Lorsqu’on évoque le tourisme durable, il est souvent question de respect de l’environnement. La dimension humaine est parfois mise en arrière plan. Pourtant, nos actes en tant que voyageurs peuvent avoir des répercussions sur les dynamiques sociales d’un pays. J’ai justement envie de vous parler aujourd’hui de la condition des enfants et des conséquences que peuvent avoir certains actes de notre part. J’ai déjà traité en filigrane de cette question dans différents articles, mais j’avais envie de partager plus précisément ma réflexion sur le sujet.

Il s’agit bien sûr de mon expérience personnelle  et cet article se veut avant tout un prémisse au débat avec vous cher-e-s voyageurs-es !

En tant que voyageur dans des pays dit « en développement », il n’est malheureusement pas rare de rencontrer des enfants accompagnés ou non qui mendient. Difficile de ne pas être sensible aux situations difficiles que vivent certaines populations. La culpabilité aussi parfois s’en mêle et nous pousse à donner finalement quelques pièces.

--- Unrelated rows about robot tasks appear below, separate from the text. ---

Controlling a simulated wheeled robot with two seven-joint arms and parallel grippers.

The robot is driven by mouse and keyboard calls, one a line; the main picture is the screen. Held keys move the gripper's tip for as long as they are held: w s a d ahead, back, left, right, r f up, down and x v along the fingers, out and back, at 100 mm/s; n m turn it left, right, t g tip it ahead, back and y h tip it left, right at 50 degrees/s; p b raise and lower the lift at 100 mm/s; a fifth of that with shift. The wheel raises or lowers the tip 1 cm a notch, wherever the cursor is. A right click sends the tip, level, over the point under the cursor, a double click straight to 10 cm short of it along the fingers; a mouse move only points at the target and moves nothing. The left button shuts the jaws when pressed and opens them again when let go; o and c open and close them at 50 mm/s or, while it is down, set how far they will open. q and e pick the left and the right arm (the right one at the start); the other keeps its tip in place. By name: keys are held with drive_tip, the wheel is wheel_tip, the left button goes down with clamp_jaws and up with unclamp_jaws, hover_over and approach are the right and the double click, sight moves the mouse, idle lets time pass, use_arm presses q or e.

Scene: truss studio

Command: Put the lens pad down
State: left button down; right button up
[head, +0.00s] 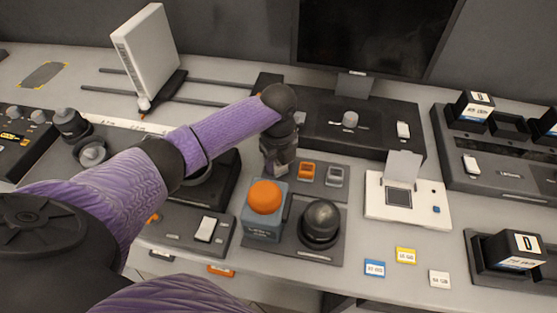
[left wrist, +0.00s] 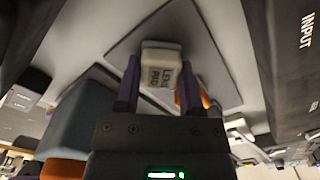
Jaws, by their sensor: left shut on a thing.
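My left gripper (head: 280,164) is above the back part of a dark grey tray (head: 333,218), just behind a blue-grey block with an orange knob (head: 265,197). In the left wrist view the gripper (left wrist: 159,82) is shut on the lens pad (left wrist: 161,64), a small pale block with dark lettering, one finger on each side. A grey surface with a square outline (left wrist: 205,45) lies beyond the pad. I cannot tell whether the pad touches it. In the head view the gripper mostly hides the pad. My right gripper is not in view.
A black dome (head: 320,222) stands beside the block. Orange (head: 306,171) and grey (head: 335,176) pieces sit right of the gripper. A white device (head: 407,200) is farther right. Blue (head: 375,268), yellow (head: 405,256) and white tags lie on bare table in front. A monitor (head: 375,30) stands behind.

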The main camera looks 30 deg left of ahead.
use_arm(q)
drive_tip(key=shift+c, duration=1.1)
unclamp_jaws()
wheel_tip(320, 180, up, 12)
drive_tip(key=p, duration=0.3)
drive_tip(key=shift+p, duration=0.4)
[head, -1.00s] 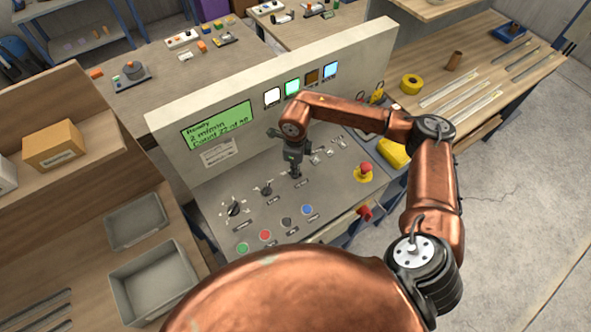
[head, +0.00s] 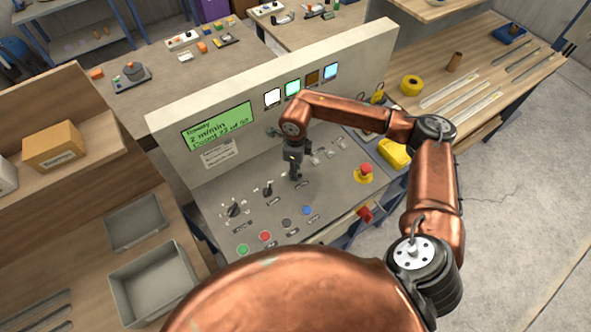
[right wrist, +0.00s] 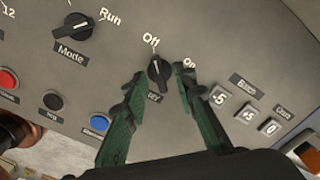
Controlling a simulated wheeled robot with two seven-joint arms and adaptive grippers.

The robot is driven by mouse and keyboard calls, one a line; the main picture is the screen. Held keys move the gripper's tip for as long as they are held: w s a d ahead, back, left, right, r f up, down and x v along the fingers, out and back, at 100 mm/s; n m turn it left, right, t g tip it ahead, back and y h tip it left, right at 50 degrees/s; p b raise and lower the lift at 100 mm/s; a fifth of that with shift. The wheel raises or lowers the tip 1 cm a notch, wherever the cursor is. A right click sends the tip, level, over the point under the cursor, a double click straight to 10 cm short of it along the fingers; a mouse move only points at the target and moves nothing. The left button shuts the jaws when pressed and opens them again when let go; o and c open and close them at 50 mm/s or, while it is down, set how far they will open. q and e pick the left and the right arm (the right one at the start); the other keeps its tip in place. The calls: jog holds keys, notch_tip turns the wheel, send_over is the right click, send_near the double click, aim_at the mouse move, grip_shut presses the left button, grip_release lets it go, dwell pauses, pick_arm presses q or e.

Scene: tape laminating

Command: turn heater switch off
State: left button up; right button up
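The switch with Off and On marks is a black rotary knob (right wrist: 159,73) in the right wrist view. Its pointer is turned toward Off, as far as I can tell. The label below it is mostly hidden by a finger, so I cannot read its name. My right gripper (right wrist: 160,92) is open, with one green finger on each side of the knob and small gaps showing. In the head view my right gripper (head: 295,176) is down at the sloped control panel (head: 330,185) and hides this knob. My left gripper is not in view.
The Mode knob (right wrist: 72,27) is to the left, with the blue button (right wrist: 98,122) below. White keys (right wrist: 248,112) lie to the right. The red emergency stop (head: 365,170) stands at the panel's right. A lit display (head: 217,124) rises behind.

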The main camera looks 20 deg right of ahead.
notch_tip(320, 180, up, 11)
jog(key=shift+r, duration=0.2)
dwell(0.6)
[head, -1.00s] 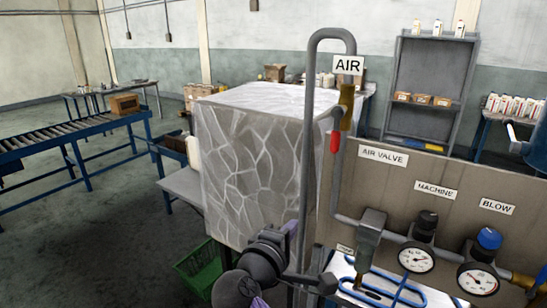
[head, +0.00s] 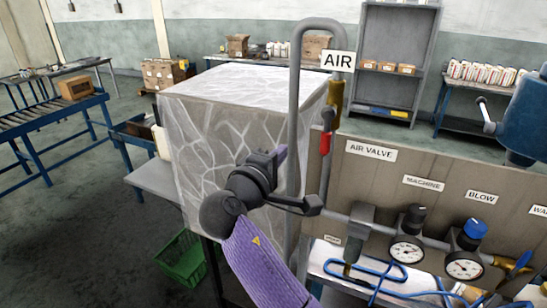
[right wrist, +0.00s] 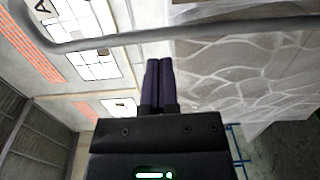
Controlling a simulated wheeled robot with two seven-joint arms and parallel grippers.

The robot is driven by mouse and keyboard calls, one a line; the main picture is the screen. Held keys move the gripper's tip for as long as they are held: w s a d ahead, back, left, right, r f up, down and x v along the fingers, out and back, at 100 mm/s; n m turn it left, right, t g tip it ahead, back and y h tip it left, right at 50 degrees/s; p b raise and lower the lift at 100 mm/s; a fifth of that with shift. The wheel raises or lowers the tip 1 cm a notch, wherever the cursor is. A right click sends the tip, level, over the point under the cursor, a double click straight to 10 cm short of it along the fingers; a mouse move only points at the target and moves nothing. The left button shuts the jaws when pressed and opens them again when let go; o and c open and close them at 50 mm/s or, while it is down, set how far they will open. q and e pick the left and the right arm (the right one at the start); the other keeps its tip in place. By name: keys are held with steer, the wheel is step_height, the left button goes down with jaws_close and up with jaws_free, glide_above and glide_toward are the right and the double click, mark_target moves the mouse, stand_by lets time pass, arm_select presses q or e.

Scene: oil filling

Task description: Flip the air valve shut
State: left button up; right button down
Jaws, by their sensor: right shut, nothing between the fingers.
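The air valve has a brass body (head: 335,96) on the vertical grey pipe, below the AIR sign (head: 337,61). Its red handle (head: 325,143) hangs down along the pipe. My right gripper (head: 281,154) is raised to the left of the handle, close to the looped grey pipe (head: 294,110) in the picture, and apart from the handle. In the right wrist view its dark purple fingers (right wrist: 158,84) are together and empty. The grey pipe (right wrist: 105,41) crosses beyond their tips; the red handle does not show there. My left gripper is not in view.
The panel (head: 420,175) with an AIR VALVE label (head: 371,150), gauges (head: 407,250) and knobs stands at right. A large stone-patterned block (head: 190,135) stands behind my gripper. A green crate (head: 180,258) sits on the floor. Blue hose (head: 375,270) lies below the panel.

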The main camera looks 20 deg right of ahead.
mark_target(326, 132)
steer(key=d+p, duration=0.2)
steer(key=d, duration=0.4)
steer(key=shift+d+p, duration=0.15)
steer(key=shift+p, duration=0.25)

Si pour celui qui donne, ce geste apparemment anodin est d’intention généreuse. Si ce geste n’a qu’une visée qui se veut bénéfique, malheureusement c’est bien souvent l’inverse qui se produit.

Mendicité, travail des enfants et déscolarisation

Un des premiers arguments avancé par les enfants pour vous convaincre de leur donner de l’argent est qu’il servira à payer leur frais de scolarité. La réalité est selon moi tout autre. Je crois que donner de l’argent à des enfants les éloigne au contraire des bancs de l’école.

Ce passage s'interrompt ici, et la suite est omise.